Leave aside the questions as to what a reversal will do to trust in government and politics in general among leave voters. Leavers would not simply accept the result and give up. We would wake up to Ukip polling well above 20%. To the Conservatives hopelessly divided and held to ransom by Brexiters. To Labour triangulating, attempting to hold on to both pro-Brexit and pro-remain seats. Remainers are, of course, entitled to try whatever they can to secure the outcome they want. But we should be frank about the numerous, often formidable, hurdles standing in the way of a reversal of the referendum result. And we should be honest about the significant problems such an outcome would generate.

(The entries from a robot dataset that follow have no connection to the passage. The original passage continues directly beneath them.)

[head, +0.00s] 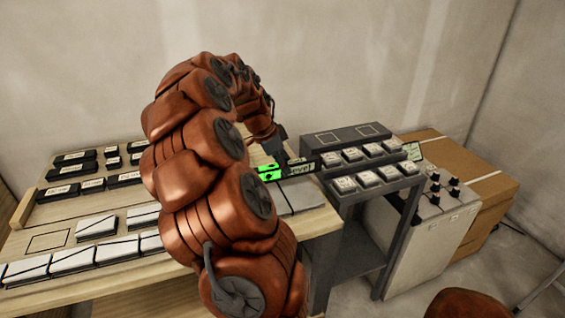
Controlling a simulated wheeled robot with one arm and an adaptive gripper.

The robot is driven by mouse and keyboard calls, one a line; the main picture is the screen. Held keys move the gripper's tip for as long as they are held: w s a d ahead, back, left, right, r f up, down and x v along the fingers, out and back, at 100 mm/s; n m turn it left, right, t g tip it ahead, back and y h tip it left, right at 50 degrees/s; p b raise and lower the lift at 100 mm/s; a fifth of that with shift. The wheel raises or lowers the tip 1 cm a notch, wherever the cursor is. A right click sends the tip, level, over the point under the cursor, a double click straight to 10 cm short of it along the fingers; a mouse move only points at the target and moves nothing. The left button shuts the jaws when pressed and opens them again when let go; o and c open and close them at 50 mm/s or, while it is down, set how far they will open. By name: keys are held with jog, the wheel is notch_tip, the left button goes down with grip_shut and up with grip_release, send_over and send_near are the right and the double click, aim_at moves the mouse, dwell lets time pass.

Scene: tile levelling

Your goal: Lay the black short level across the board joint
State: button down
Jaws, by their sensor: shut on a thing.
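My gripper (286,163) reaches down at the right end of the wooden bench and is shut on a dark bar with a pale label reading "level" (302,168), the black short level. Bright green patches (268,173) show just left of the label; whether they belong to the level is unclear. Grey boards (300,196) lie beneath and in front of it, with a thin joint line between them. I cannot tell whether the level touches the boards. My arm hides part of the bench and the boards' left side.
Black labelled blocks (73,158) lie in rows at the back left of the bench (60,215). A grey two-step rack (340,135) with white pieces, a control box and a cardboard box (470,175) stand right.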

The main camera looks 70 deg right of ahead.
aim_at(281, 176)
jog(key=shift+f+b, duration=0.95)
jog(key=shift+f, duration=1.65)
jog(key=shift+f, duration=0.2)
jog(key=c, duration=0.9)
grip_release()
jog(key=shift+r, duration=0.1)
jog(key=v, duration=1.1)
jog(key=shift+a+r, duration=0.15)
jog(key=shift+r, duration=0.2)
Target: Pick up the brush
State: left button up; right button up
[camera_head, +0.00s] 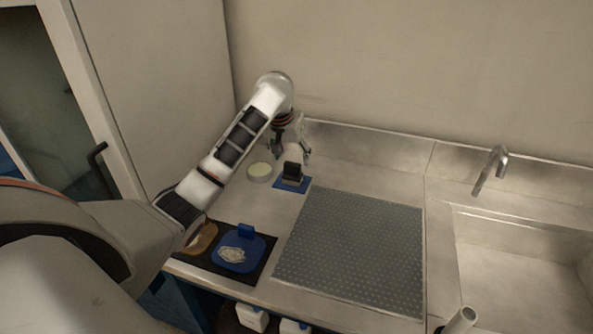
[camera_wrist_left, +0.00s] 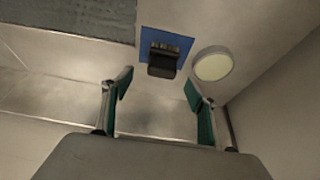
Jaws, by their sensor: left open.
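The brush (camera_head: 292,172), a small black block-shaped thing, sits on a blue mat (camera_head: 280,184) on the steel counter near the back wall. In the left wrist view the brush (camera_wrist_left: 163,62) lies on the blue mat (camera_wrist_left: 184,45), ahead of the fingertips. My left gripper (camera_head: 291,150) is open and empty, just behind the brush in the head view. The left wrist view shows its two green-padded fingers (camera_wrist_left: 158,80) spread apart, with bare counter between them. My right gripper is not in view.
A round pale dish (camera_head: 260,171) stands left of the brush and shows close beside the mat in the wrist view (camera_wrist_left: 212,65). A grey perforated mat (camera_head: 350,250) lies to the right. A blue tray (camera_head: 240,252) is at the front. A sink with a faucet (camera_head: 490,170) is far right.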

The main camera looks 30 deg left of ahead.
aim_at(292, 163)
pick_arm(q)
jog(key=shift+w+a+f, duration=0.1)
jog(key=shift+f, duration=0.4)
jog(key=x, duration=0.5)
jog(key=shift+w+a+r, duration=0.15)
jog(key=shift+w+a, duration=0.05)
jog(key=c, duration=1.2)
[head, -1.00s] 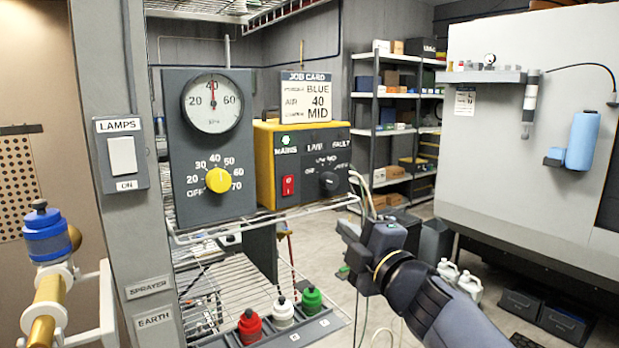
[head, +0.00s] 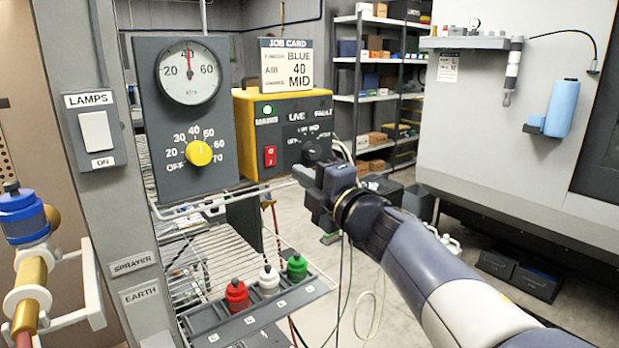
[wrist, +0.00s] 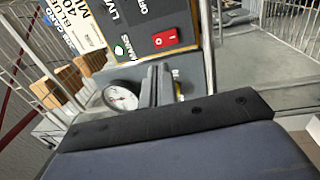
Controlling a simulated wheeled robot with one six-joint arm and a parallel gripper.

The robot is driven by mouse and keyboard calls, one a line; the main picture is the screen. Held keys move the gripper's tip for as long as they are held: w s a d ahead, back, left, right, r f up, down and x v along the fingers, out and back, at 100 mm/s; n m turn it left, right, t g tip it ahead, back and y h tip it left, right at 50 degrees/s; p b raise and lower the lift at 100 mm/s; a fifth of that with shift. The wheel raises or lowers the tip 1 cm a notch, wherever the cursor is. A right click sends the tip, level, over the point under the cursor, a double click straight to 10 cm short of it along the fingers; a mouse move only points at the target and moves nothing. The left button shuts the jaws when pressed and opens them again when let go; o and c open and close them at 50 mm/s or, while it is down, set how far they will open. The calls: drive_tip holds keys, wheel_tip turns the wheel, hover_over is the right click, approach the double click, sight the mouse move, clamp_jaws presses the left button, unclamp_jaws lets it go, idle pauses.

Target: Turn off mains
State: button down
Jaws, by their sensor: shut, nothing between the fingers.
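The yellow and dark control box (head: 241,140) stands on the wire shelf. Its red rocker switch (head: 270,156) is below the green lamp (head: 266,108) and the MAINS label. The switch also shows in the wrist view (wrist: 165,39), with a white mark on it. A dark knob (head: 316,149) is to its right. My gripper (head: 303,176) is shut and empty, just in front of and below the right part of the box. In the wrist view its grey fingers (wrist: 158,73) lie together, below the switch in the picture and apart from it.
A dark gauge panel (head: 190,110) with a yellow dial (head: 199,152) stands left of the box. The wire shelf's front rail (head: 235,191) runs below it. Red, white and green capped bottles (head: 268,279) sit in a lower rack. A LAMPS switch (head: 95,132) is on the post.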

And Polly Toynbee argued that in a “damp squib” of a speech, Boris Johnson could have healed the national rift, but chose to think only of himself and his ambition:

His claimed purpose was to reach out to unite this mortally divided nation. The man who did most to break the country in two could, possibly, have been the man to try to heal those wounds – if he were serious, politically adept and cleverer than he is. His true purpose, we all know, was to secure the votes of Tory MPs to ensure his name is on the two-person ballot paper whenever the prime minister departs, and to win over his small Brexit-fanatic party membership in the shires. Peace and compromise are not in his nature. He could have been Henry V, casting off the Brexit misdeeds of his youth: instead he reaches for the crown as the unreformed vain wastrel he always was, eager as ever to put self before country.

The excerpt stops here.